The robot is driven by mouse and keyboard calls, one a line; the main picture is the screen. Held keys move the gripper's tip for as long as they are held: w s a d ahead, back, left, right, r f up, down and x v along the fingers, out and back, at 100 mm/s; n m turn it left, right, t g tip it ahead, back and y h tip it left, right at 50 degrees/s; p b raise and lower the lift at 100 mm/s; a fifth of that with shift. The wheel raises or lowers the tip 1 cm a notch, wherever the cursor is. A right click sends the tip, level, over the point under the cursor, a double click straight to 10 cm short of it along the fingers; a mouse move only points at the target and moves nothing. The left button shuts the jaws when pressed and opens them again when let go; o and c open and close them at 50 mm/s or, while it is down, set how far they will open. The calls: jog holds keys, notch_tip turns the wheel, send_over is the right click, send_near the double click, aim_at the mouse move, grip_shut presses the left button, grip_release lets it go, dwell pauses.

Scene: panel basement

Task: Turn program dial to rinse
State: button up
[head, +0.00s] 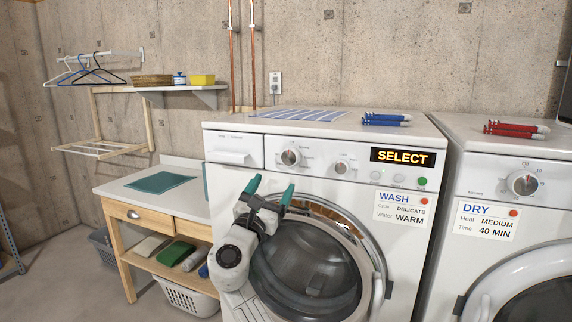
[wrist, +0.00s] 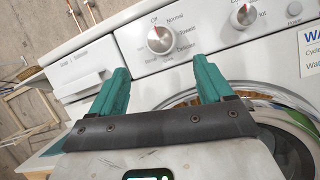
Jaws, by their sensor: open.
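The program dial (head: 291,157) is the left, silvery knob on the washer's front panel, with small labels around it. In the wrist view the dial (wrist: 160,40) shows a red mark near its top; "Off" is above it and "Normal" to its upper right. I cannot make out a rinse label. The washer's display (head: 403,157) reads SELECT. My gripper (head: 270,188) is open and empty, below and left of the dial in the head view. In the wrist view the dial appears beyond and between the teal fingers (wrist: 162,72), apart from them.
A second knob (head: 341,167) sits right of the dial, and a drawer (head: 236,151) to its left. The round washer door (head: 308,265) is below. A WASH card (head: 402,208) says DELICATE and WARM. A dryer (head: 510,220) stands right, a wooden-legged table (head: 150,190) left.

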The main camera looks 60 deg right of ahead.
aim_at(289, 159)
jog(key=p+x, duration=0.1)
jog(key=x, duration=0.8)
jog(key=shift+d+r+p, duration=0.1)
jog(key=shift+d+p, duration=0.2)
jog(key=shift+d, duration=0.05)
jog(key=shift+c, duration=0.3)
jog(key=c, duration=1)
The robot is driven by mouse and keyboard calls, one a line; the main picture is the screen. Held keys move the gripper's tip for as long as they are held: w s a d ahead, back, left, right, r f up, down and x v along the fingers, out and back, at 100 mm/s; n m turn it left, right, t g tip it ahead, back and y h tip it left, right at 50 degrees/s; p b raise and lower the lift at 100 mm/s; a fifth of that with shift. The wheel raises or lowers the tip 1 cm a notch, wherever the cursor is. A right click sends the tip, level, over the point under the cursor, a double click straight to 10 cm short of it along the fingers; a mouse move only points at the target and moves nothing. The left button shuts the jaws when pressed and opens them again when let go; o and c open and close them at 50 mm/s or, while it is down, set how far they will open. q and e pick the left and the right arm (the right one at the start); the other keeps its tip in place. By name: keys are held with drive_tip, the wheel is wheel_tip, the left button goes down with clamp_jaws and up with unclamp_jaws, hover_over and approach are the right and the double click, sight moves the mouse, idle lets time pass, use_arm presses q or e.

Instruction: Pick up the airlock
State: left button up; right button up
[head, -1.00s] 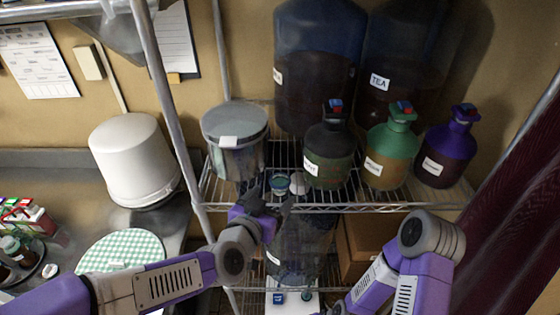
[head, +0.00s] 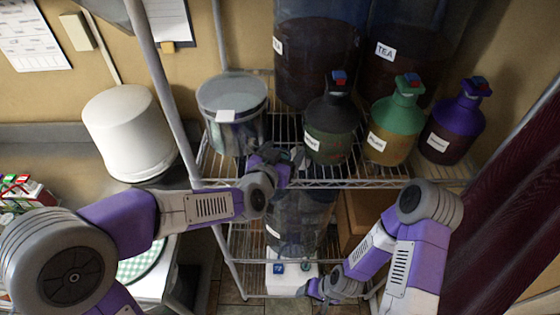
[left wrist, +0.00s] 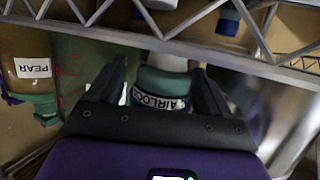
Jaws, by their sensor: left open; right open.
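The airlock jar (left wrist: 165,82), with a teal body and a label reading AIRLOCK, shows in the left wrist view between the two dark fingers of my left gripper (left wrist: 163,90). The fingers are open around it; I cannot tell whether either one touches it. In the head view my left gripper (head: 287,157) is at the front of the upper wire shelf (head: 330,183), and it mostly or wholly hides the jar. My right gripper (head: 314,291) is low, by the lower shelf, open and empty.
Black (head: 331,132), green (head: 394,128) and purple (head: 453,128) jugs stand right of my left gripper. A lidded metal pot (head: 232,100) stands to its left. A large clear vessel (head: 298,215) is below. A shelf post (head: 165,90) rises left of the pot.

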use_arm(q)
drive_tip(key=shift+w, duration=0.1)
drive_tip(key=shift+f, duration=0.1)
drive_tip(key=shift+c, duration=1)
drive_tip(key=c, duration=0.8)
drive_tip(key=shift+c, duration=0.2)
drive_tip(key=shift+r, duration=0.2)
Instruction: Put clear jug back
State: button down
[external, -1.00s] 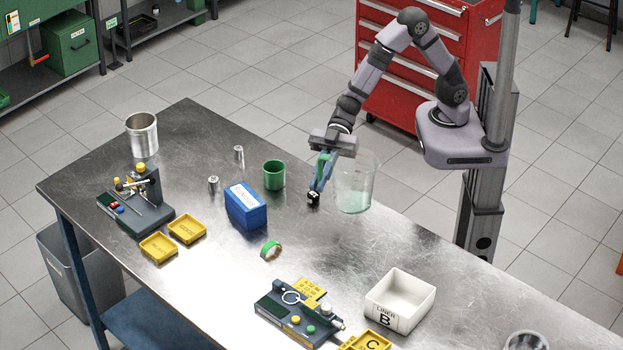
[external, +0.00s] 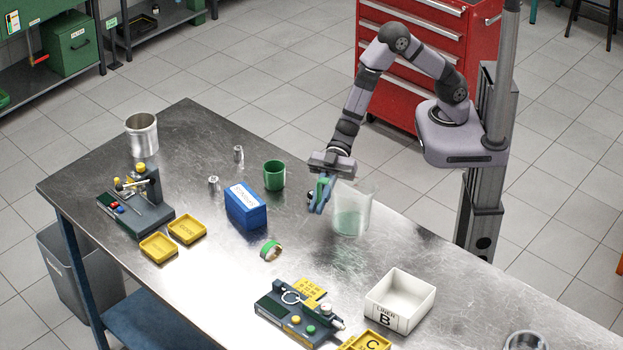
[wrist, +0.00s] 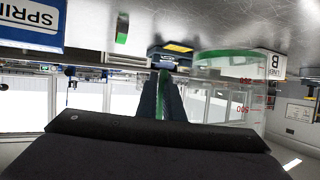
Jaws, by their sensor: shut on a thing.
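The clear jug (external: 352,210) is upright, or nearly so, near the bench's far edge, with some greenish liquid low in it. My gripper (external: 322,193) is at its left side, its blue fingers shut on what looks like its green handle. In the wrist view the fingers (wrist: 162,98) close on a green strip, and the jug (wrist: 230,85) with red markings shows right beside them. I cannot tell whether the jug's base touches the bench.
On the metal bench (external: 430,262), a green cup (external: 274,175) and blue box (external: 245,206) stand left of the jug. A small dark item (external: 310,196) shows beside my fingers. A white bin B (external: 400,300) stands front right. Bench between jug and bin is clear.

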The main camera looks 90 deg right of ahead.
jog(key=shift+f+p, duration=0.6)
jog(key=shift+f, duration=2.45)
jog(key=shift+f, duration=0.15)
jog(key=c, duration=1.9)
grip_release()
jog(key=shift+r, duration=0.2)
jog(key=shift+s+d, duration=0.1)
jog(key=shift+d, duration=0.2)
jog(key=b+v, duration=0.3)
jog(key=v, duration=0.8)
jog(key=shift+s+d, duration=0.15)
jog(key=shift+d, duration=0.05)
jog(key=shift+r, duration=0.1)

- - -

(Request) Copy out all the data exactly; skip the pictures.

(Answer)
The robot is driven by mouse and keyboard calls, one a line; the main picture is the screen. Held keys move the gripper's tip for as long as they are held: w s a d ahead, back, left, right, r f up, down and x v along the fingers, out and back, at 100 mm/s; n m turn it left, right, t g tip it ahead, back and y h tip it left, right at 50 degrees/s; p b raise and lower the lift at 100 mm/s; a fifth of that with shift. The wheel raises or lowers the tip 1 cm a notch, wherever the cursor is. A right click sends the tip, level, over the point under the cursor, a double click straight to 10 cm short of it along the fingers; a mouse move only points at the target and moves nothing. The left button shuts the jaws when pressed and opens them again when let go; o and c open and close them at 50 mm/s or, while it is down, set how far they will open. The calls: jog holds keys, notch_tip turns the wheel, send_over is the right click, send_near the double click, aim_at the mouse move, grip_shut presses the left button, grip_release lets it go, dwell pauses.

Scene: panel basement

Task: Turn program dial to rinse
State: button up
[head, +0.00s] 
[wrist, +0.00s] 
Jaws, by their sensor: open.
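The program dial (head: 291,157) is the left, silvery knob on the washer's front panel, with small labels around it. In the wrist view the dial (wrist: 160,40) shows a red mark near its top; "Off" is above it and "Normal" to its upper right. I cannot make out a rinse label. The washer's display (head: 403,157) reads SELECT. My gripper (head: 270,188) is open and empty, below and left of the dial in the head view. In the wrist view the dial appears beyond and between the teal fingers (wrist: 162,72), apart from them.
A second knob (head: 341,167) sits right of the dial, and a drawer (head: 236,151) to its left. The round washer door (head: 308,265) is below. A WASH card (head: 402,208) says DELICATE and WARM. A dryer (head: 510,220) stands right, a wooden-legged table (head: 150,190) left.

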The main camera looks 60 deg right of ahead.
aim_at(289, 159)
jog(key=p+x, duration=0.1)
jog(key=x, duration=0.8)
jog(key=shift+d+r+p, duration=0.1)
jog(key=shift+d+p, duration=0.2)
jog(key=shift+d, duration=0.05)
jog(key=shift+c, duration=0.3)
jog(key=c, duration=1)
The robot is driven by mouse and keyboard calls, one a line; the main picture is the screen. Held keys move the gripper's tip for as long as they are held: w s a d ahead, back, left, right, r f up, down and x v along the fingers, out and back, at 100 mm/s; n m turn it left, right, t g tip it ahead, back and y h tip it left, right at 50 degrees/s; p b raise and lower the lift at 100 mm/s; a fifth of that with shift. The wheel raises or lowers the tip 1 cm a notch, wherever the cursor is. A right click sends the tip, level, over the point under the cursor, a double click straight to 10 cm short of it along the fingers; a mouse move only points at the target and moves nothing. The left button shuts the jaws when pressed and opens them again when let go; o and c open and close them at 50 mm/s or, while it is down, set how far they will open. q and e pick the left and the right arm (the right one at the start); the other keeps its tip in place. By name: keys are held with drive_tip, the wheel is wheel_tip, the left button goes down with clamp_jaws and up with unclamp_jaws, hover_over and approach are the right and the double click, sight moves the mouse, idle lets time pass, use_arm presses q or e.

Instruction: Pick up the airlock
State: left button up; right button up
[head, -1.00s] 
[head, +0.00s] 
[left wrist, +0.00s] 
Jaws, by their sensor: left open; right open.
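The airlock jar (left wrist: 165,82), with a teal body and a label reading AIRLOCK, shows in the left wrist view between the two dark fingers of my left gripper (left wrist: 163,90). The fingers are open around it; I cannot tell whether either one touches it. In the head view my left gripper (head: 287,157) is at the front of the upper wire shelf (head: 330,183), and it mostly or wholly hides the jar. My right gripper (head: 314,291) is low, by the lower shelf, open and empty.
Black (head: 331,132), green (head: 394,128) and purple (head: 453,128) jugs stand right of my left gripper. A lidded metal pot (head: 232,100) stands to its left. A large clear vessel (head: 298,215) is below. A shelf post (head: 165,90) rises left of the pot.

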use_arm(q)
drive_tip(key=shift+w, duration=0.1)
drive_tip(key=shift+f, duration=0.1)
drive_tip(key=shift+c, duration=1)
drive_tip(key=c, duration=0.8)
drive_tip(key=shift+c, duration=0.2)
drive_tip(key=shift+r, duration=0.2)
Instruction: Put clear jug back
State: button down
[external, -1.00s] 
[external, +0.00s] 
[wrist, +0.00s] 
Jaws, by their sensor: shut on a thing.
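The clear jug (external: 352,210) is upright, or nearly so, near the bench's far edge, with some greenish liquid low in it. My gripper (external: 322,193) is at its left side, its blue fingers shut on what looks like its green handle. In the wrist view the fingers (wrist: 162,98) close on a green strip, and the jug (wrist: 230,85) with red markings shows right beside them. I cannot tell whether the jug's base touches the bench.
On the metal bench (external: 430,262), a green cup (external: 274,175) and blue box (external: 245,206) stand left of the jug. A small dark item (external: 310,196) shows beside my fingers. A white bin B (external: 400,300) stands front right. Bench between jug and bin is clear.

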The main camera looks 90 deg right of ahead.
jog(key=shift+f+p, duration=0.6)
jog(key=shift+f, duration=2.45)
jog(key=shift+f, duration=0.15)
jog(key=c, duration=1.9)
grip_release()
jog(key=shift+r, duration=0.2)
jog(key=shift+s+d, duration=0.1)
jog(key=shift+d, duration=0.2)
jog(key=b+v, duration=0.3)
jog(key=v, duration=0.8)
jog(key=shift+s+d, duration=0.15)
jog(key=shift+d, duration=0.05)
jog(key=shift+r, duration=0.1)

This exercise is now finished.